Reaction mechanism of alkali-activated brick clay mill residues

Abstract

The need for low-carbon and low-cost building materials has become increasingly urgent in these years due to the concern over climate change. Clay-based geopolymer or alkali-activated materials can be one possibility to meet the need. Some researchers have reported the synthesis of high-strength alkali-activated materials from untreated clay sources. However, the investigation into the reaction mechanism of the alkali-activated clay is still limited. This would be one reason why this method has not been adopted in practice yet. Thus, this paper attempted to elucidate the reaction mechanism of a kind of alkali-activated material derived from brick clay mill residues. Both the FTIR and XRD results revealed that the clay minerals, muscovite/illite and kaolinite, within the mill residues indeed participated into the alkali activation process. The elevated curing temperature played a vital role in activating these two minerals.

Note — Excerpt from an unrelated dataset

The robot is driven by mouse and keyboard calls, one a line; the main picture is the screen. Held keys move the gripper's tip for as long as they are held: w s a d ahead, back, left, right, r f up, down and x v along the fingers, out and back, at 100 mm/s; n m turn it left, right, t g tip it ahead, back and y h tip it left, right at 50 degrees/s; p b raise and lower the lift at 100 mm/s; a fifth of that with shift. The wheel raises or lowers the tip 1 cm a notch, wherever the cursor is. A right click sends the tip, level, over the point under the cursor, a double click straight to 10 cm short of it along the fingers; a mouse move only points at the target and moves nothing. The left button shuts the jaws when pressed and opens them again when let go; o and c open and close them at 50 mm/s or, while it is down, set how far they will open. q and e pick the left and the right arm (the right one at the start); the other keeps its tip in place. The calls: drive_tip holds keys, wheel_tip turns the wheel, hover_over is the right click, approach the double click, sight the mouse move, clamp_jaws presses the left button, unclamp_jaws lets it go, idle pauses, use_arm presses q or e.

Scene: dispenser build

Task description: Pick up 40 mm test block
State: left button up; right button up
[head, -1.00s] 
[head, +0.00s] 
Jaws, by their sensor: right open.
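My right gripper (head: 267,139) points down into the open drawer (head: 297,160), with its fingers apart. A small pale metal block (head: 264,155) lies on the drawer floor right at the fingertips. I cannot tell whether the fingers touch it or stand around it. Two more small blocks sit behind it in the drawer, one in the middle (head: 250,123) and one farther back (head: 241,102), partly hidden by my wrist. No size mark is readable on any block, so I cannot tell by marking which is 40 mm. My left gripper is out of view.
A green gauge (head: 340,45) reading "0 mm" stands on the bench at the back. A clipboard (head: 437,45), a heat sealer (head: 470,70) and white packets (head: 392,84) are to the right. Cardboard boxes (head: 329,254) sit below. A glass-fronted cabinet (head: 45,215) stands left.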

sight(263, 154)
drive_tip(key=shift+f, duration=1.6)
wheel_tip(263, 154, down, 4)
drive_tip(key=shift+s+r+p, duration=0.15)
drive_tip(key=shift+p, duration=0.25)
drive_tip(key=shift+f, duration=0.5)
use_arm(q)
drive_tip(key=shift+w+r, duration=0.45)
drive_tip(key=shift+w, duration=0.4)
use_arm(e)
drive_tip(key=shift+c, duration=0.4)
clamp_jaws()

The dissolution of both the muscovite/illite and kaolinite at 65 °C was weak because the movement of the water molecules of the alkaline activator was not sufficiently intense to cleave the interlayer spacing of the two mineral crystals as identified by XRD. As the curing temperature increased, the dissolution of both the minerals were enhanced. The best temperature for kaolinite was found at 110 °C, and for muscovite/illite, it was 155 °C. The results also showed that the ingredient of the alkaline activator impacted the alkali activation of the mill residues. According to the changes in chemical bonds identified by FTIR, the dissolution of kaolinite was found to be more intense when the alkalinity of the activator was stronger. In comparison, the favorable alkalinity for dissolving muscovite/illite could neither be excessively high nor low. This study proposed a schematic mechanism of the alkali-activated mill residue in the end.